Aliados de Jair Bolsonaro (PL) passaram a enxergar um risco de desgaste na defesa de propostas para alterar a Lei da Ficha Limpa. O objetivo da mudança seria derrubar a inelegibilidade do ex-presidente e permitir que ele seja candidato em 2026, mas a ideia tem gerado desconforto com o eleitorado.

A ofensiva contra a lei ganhou força com o apoio do próprio Bolsonaro, que a descreveu como um instrumento para perseguir a direita. No entanto, a proposta teve repercussão negativa nas redes sociais e provocou críticas públicas de lideranças -inclusive do seu partido, o PL.

Além disso, a alteração poderia ser insuficiente para permitir a candidatura.
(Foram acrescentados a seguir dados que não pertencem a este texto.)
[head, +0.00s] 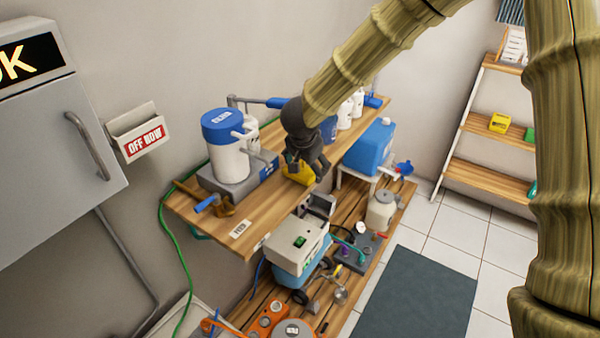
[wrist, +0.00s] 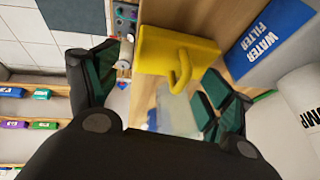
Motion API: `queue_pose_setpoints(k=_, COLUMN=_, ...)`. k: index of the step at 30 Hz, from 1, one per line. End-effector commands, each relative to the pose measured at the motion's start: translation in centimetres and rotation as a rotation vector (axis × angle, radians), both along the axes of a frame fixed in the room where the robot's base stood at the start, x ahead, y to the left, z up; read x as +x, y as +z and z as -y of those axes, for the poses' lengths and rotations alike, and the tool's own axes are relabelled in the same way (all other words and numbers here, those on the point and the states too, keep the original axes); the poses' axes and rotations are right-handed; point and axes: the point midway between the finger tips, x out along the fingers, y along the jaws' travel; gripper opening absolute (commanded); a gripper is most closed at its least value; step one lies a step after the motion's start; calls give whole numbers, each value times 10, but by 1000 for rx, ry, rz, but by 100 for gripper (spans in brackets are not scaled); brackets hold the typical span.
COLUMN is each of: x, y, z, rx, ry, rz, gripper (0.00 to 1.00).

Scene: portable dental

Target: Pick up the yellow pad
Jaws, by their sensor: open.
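The yellow pad (wrist: 165,48) is a flat yellow block with a loop handle on its face. In the wrist view it lies ahead of my open gripper (wrist: 160,88), between the two fingers and toward the top. In the head view the yellow pad (head: 297,173) sits at the edge of the upper wooden shelf, partly hidden by my dark gripper (head: 312,168). My gripper is just above and beside it, and holds nothing. Whether a finger touches the pad I cannot tell.
A blue-lidded white canister (head: 228,160) stands on a grey base left of the pad. A blue tank (head: 370,147) stands to the right. Another yellow item (head: 499,123) rests on the far rack.

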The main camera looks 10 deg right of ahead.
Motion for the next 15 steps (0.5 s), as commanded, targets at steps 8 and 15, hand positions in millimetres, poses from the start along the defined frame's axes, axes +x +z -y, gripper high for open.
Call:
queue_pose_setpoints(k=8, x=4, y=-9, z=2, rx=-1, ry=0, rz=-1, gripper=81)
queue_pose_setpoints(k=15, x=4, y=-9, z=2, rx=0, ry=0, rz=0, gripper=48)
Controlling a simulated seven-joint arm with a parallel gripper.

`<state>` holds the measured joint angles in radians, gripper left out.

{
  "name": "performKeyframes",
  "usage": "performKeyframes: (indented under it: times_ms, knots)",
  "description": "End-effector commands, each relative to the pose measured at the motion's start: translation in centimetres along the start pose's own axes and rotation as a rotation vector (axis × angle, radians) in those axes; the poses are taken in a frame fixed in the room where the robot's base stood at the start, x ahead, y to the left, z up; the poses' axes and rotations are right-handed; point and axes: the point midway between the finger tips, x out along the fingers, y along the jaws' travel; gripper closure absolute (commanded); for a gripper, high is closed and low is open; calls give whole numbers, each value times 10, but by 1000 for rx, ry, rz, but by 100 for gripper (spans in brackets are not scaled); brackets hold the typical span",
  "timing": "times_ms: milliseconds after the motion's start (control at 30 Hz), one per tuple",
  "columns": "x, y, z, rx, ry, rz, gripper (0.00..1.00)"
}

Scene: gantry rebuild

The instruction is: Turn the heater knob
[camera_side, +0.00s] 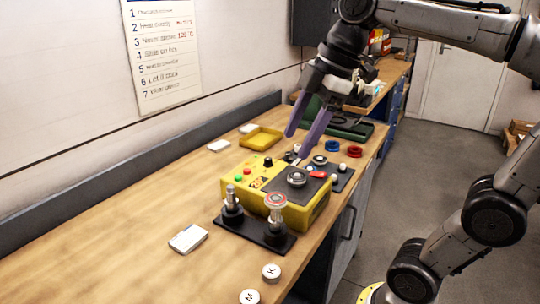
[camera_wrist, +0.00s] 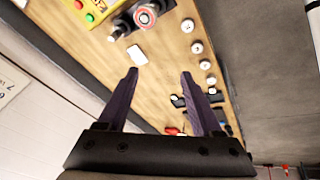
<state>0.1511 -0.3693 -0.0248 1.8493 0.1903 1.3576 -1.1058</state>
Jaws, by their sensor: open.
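A yellow box (camera_side: 318,213) stands on the bench in the side view, with green and red buttons and a small black knob (camera_side: 268,162) at its left end. A round silver dial or disc (camera_side: 296,178) sits on its dark top panel. I cannot tell for certain which is the heater knob. My gripper (camera_side: 299,145) is open and empty, its purple fingers pointing down above the far side of the box. In the wrist view my gripper (camera_wrist: 159,74) is spread over bench; only a corner of the yellow box (camera_wrist: 101,8) shows at top left, with no knob visible.
Two upright posts on a black base (camera_side: 254,234) stand in front of the box. A white block (camera_side: 188,238) and round white pieces marked K (camera_side: 271,272) and M (camera_side: 249,296) lie nearer. A yellow tray (camera_side: 261,137) and green case (camera_side: 350,128) lie behind.

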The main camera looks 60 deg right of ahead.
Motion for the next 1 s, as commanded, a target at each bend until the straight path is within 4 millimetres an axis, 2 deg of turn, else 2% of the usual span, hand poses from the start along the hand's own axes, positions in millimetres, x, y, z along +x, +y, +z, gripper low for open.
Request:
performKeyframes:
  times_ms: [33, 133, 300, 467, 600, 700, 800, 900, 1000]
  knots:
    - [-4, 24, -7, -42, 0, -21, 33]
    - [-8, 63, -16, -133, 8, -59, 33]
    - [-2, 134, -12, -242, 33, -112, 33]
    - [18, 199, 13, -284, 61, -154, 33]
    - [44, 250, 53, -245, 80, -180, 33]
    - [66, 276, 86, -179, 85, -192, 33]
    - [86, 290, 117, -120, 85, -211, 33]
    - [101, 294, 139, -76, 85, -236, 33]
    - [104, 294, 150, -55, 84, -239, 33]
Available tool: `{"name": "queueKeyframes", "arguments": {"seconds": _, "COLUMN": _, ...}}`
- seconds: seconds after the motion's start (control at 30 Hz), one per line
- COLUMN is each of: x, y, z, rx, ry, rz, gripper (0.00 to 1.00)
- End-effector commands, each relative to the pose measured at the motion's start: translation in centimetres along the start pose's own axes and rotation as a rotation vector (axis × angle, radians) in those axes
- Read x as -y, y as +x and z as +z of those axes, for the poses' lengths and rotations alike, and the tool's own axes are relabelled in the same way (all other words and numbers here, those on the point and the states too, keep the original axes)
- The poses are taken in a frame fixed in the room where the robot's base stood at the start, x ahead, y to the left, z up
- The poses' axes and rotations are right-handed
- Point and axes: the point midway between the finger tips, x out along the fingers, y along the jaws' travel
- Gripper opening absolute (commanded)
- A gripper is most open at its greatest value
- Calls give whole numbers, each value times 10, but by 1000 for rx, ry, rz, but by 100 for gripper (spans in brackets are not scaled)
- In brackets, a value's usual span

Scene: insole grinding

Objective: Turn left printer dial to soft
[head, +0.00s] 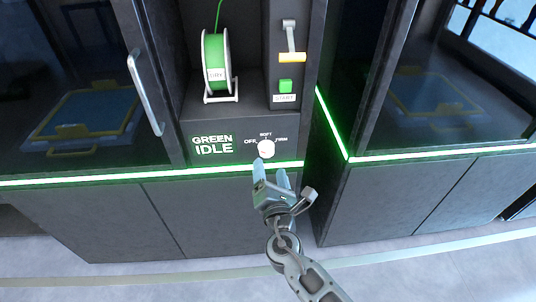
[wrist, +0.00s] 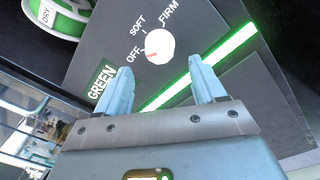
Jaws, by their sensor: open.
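The printer dial (head: 266,148) is a round white knob on the dark panel of the left printer, with OFF, SOFT and FIRM printed around it. In the wrist view the dial (wrist: 159,45) shows a small red mark on its side toward OFF. My gripper (head: 272,166) is open and empty, just below the dial in the head view. In the wrist view its two light blue fingers (wrist: 160,76) stand apart, with the dial beyond their tips and between their lines. The fingers appear apart from the dial.
A green filament spool (head: 215,55) sits above the panel. A door handle (head: 145,92) stands out at left. A glowing green strip (head: 100,178) runs below the panel.

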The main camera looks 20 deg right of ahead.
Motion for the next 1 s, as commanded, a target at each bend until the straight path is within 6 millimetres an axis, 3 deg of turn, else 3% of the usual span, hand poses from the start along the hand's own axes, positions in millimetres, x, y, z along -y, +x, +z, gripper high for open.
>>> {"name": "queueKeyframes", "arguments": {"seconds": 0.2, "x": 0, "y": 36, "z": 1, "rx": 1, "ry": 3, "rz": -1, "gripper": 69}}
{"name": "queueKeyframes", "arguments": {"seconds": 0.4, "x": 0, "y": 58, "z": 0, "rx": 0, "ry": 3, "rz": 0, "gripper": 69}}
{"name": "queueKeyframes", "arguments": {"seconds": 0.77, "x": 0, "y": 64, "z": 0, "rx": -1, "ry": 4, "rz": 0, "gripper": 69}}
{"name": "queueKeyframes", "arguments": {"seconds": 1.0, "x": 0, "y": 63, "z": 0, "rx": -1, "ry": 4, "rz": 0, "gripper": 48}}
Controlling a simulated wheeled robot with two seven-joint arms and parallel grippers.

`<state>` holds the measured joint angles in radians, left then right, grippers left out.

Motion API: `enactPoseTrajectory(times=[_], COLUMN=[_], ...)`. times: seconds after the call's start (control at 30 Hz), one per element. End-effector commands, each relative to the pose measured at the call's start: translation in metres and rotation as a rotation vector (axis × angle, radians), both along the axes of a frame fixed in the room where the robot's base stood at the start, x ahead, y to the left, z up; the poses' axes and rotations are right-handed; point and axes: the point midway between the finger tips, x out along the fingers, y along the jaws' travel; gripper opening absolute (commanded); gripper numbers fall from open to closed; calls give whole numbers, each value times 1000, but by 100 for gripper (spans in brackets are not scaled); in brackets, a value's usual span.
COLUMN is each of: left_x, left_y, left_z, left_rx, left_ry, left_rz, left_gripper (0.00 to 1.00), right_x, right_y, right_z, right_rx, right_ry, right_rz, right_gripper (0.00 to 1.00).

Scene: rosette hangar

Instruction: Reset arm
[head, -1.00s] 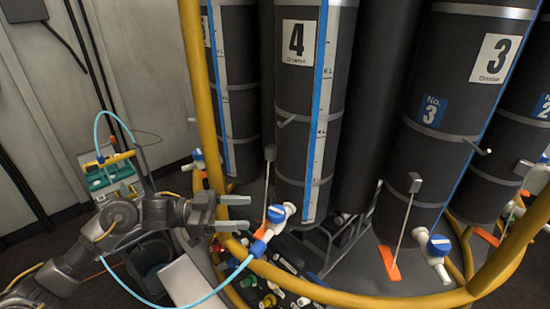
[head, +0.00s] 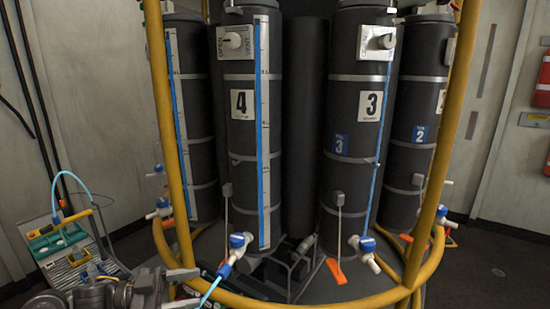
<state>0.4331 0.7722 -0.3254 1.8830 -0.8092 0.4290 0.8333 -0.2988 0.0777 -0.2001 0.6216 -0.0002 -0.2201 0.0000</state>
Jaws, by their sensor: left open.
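My left gripper (head: 190,281) is at the lower left of the head view, with its arm coming in from the bottom left corner. Its two grey fingers are apart, and I see nothing between them. It is in front of the yellow rail, left of the blue-handled valve (head: 238,241) at the foot of the cylinder marked 4 (head: 240,140). A light blue hose (head: 209,291) runs down from that valve, past the fingers. My right gripper is not in view.
Dark cylinders, among them one marked 3 (head: 355,130) with its own blue-handled valve (head: 366,245), stand inside a yellow rail frame (head: 320,303). A tray with green compartments (head: 57,240) stands at left. A red extinguisher (head: 543,80) hangs at right.

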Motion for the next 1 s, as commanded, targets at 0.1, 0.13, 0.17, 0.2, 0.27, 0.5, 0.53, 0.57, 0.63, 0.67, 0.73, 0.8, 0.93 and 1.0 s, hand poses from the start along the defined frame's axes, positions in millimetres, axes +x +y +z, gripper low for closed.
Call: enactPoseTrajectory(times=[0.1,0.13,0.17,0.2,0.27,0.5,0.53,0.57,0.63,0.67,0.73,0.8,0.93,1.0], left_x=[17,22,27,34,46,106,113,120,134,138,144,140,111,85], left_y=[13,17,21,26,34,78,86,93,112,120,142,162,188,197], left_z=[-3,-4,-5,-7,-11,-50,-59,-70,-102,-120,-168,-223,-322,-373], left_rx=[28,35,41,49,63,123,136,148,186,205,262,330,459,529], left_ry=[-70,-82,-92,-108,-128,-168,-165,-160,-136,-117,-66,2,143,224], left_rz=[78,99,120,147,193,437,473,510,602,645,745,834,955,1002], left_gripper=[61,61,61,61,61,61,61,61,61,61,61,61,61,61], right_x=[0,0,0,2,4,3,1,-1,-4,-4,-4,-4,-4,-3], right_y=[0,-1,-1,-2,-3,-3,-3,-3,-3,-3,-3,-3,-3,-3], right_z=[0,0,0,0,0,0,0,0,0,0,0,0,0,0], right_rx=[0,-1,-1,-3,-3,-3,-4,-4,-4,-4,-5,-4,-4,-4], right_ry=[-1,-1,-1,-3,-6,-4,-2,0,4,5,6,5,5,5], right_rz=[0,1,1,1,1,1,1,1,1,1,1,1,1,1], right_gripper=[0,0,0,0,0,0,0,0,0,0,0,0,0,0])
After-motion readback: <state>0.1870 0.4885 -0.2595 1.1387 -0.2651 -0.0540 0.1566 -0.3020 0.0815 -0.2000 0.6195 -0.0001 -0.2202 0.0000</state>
O ex-presidente foi denunciado pela PGR (Procuradoria-Geral da República) nesta terça-feira (18) sob acusação de liderar uma tentativa de golpe de Estado, e a expectativa é de que seja julgado ainda em 2025 pelo STF (Supremo Tribunal Federal).

Se condenado, ele ficaria inelegível em mais um processo e seria impedido de se candidatar em 2026, mesmo com a revogação da Ficha Limpa. A aposta, então, é insistir na anistia geral aos réus e condenados por manifestações golpistas em 2022.

Em outra frente, aliados do ex-presidente discutem ajustes no projeto de Lei da Ficha Limpa para diminuir a rejeição à proposta, caso o processo no STF não seja concluído a tempo da eleição de 2026 ou ele seja inocentado da acusação de tramar um golpe de Estado.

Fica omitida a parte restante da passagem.